INSTRUCTIONS TO FOLLOW:
Write out the listing below in full and exactly, leaving out every picture.

______

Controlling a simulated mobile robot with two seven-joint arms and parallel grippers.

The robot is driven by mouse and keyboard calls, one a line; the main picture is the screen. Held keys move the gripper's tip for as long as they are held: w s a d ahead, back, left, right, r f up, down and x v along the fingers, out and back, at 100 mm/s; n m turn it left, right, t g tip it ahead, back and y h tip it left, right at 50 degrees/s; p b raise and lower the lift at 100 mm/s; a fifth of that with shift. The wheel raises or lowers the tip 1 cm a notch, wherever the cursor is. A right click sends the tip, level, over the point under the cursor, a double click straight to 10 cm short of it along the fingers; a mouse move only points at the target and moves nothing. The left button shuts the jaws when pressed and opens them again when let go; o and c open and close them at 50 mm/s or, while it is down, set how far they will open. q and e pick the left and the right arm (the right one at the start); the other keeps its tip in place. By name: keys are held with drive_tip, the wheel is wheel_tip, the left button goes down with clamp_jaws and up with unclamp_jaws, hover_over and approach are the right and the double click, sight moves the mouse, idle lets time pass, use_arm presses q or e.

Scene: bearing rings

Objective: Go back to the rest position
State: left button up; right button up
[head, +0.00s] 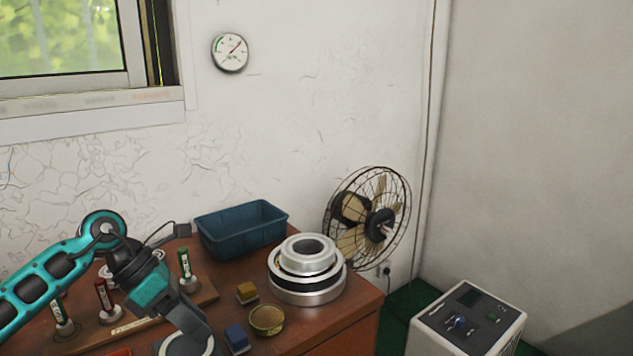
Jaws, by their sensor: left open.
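My left arm enters from the left, and my left gripper (198,332) points down over the front of the brown table (345,317). It is open; its fingertips are hard to make out at the bottom edge. A pale metal ring (172,347) shows partly behind and below it, cut off by the frame. I cannot tell whether they touch. A stack of silver bearing rings (308,291) stands on the table to the right, apart from the gripper. My right gripper is out of view.
A blue bin (241,238) stands at the back. A wooden rack (205,297) holds several upright pegs, partly behind my arm. Yellow (247,293) and blue (236,339) blocks and a brass tin (267,319) lie near the gripper. A fan (368,222) and a white machine (466,318) are right.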

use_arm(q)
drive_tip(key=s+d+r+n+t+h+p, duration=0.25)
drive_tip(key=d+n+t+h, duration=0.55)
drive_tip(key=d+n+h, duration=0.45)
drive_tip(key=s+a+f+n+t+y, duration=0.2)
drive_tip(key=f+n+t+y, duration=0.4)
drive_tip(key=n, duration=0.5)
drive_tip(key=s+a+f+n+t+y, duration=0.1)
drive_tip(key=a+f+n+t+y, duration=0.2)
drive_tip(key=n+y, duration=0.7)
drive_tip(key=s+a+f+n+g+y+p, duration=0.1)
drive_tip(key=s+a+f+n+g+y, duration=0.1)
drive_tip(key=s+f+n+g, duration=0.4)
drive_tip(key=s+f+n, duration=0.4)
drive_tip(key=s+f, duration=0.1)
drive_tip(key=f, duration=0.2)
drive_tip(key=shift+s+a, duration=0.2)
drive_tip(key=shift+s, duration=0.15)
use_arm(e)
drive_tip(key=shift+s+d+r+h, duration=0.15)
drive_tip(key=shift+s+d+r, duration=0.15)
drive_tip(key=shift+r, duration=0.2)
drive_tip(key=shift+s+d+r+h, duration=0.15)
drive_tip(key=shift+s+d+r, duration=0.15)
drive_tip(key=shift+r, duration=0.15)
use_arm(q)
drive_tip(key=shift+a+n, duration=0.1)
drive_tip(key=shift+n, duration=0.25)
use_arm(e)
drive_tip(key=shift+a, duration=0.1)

______

THE RESULT:
Controlling a simulated mobile robot with two seven-joint arms and parallel grippers.

The robot is driven by mouse and keyboard calls, one a line; the main picture is the screen. Held keys move the gripper's tip for as long as they are held: w s a d ahead, back, left, right, r f up, down and x v along the fingers, out and back, at 100 mm/s; n m turn it left, right, t g tip it ahead, back and y h tip it left, right at 50 degrees/s; p b raise and lower the lift at 100 mm/s; a fifth of that with shift. The wheel raises or lowers the tip 1 cm a notch, wherever the cursor is. A right click sends the tip, level, over the point under the cursor, a double click straight to 10 cm short of it along the fingers; a mouse move only points at the target and moves nothing. The left button shuts the jaws when pressed and opens them again when let go; o and c open and close them at 50 mm/s or, while it is down, set how far they will open. q and e pick the left and the right arm (the right one at the start); the other keeps its tip in place. By name: keys are held with drive_tip, the wheel is wheel_tip, the left button goes down with clamp_jaws and up with unclamp_jaws, hover_over and approach are the right and the double click, sight moves the mouse, idle lets time pass, use_arm presses q or e.

Scene: bearing rings

Objective: Go back to the rest position
State: left button up; right button up
[head, +0.00s] 
Jaws, by their sensor: left open.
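My left arm enters from the left, and my left gripper (198,332) points down over the front of the brown table (345,317). It is open; its fingertips are hard to make out at the bottom edge. A pale metal ring (172,347) shows partly behind and below it, cut off by the frame. I cannot tell whether they touch. A stack of silver bearing rings (308,291) stands on the table to the right, apart from the gripper. My right gripper is out of view.
A blue bin (241,238) stands at the back. A wooden rack (205,297) holds several upright pegs, partly behind my arm. Yellow (247,293) and blue (236,339) blocks and a brass tin (267,319) lie near the gripper. A fan (368,222) and a white machine (466,318) are right.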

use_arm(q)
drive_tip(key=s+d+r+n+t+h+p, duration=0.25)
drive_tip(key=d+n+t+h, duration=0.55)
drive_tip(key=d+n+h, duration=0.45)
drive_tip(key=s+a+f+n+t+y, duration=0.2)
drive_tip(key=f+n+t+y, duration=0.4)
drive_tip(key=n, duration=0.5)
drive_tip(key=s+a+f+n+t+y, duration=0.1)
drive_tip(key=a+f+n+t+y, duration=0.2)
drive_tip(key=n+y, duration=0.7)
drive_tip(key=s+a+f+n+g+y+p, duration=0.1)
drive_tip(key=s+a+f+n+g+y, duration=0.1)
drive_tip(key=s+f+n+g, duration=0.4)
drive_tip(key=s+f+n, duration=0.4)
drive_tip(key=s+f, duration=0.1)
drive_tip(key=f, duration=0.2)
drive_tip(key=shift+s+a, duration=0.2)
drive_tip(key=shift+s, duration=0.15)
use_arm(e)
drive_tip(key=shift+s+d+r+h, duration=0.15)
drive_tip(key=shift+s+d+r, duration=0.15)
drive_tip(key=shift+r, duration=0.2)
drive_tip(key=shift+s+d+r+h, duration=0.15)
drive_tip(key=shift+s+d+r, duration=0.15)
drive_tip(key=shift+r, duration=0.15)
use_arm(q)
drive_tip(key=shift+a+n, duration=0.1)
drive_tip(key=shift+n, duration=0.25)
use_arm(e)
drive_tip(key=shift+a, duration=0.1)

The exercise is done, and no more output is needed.